> **What to produce**: Write the listing below out again exactly, dropping the images.

++++ Given data ++++

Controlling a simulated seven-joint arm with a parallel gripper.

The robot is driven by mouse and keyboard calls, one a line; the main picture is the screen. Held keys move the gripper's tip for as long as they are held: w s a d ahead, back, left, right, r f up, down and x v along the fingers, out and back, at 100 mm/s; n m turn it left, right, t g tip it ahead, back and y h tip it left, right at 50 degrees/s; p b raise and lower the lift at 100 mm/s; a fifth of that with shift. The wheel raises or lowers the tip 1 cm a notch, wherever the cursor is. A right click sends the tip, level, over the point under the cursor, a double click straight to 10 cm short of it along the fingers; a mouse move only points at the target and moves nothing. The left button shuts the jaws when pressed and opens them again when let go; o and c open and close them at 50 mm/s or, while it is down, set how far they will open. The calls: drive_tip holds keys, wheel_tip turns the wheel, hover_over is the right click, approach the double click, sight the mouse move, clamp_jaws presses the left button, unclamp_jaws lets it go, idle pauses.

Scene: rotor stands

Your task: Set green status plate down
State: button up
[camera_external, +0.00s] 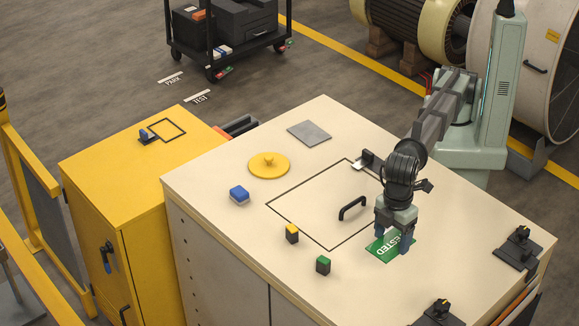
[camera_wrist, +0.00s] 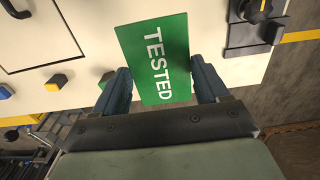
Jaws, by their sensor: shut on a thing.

++++

> **Result below**:
Controlling a simulated seven-joint arm with a parallel gripper.

The robot is driven by mouse and keyboard calls, one a line; the main picture is the screen. Held keys move the gripper's tip for as long as they are held: w s a d ahead, back, left, right, r f up, down and x v along the fingers, out and back, at 100 mm/s; n m turn it left, right, t g tip it ahead, back and y h tip it left, right at 50 degrees/s; p b raise and lower the lift at 100 mm/s; a fifth of that with shift. The wheel raises or lowers the tip 1 cm a notch, wherever the cursor is. A right click sends the tip, level, over the point under the cursor, a double click straight to 10 cm short of it along the fingers; a mouse move only points at the target and moves nothing. The left button shuts the jaws when pressed and opens them again when let go; o and c open and close them at 50 mm/s or, while it is down, set how far they will open. The calls: drive_tip holds keys, wheel_tip turns the wheel, hover_over is the right click, approach the double click, sight the mouse move, clamp_jaws presses the left button, unclamp_jaws lets it go, idle pauses.

Scene: rotor stands

Your task: Set green status plate down
State: button up
[camera_external, +0.00s] 
[camera_wrist, +0.00s] 
Jaws, by their sensor: shut on a thing.

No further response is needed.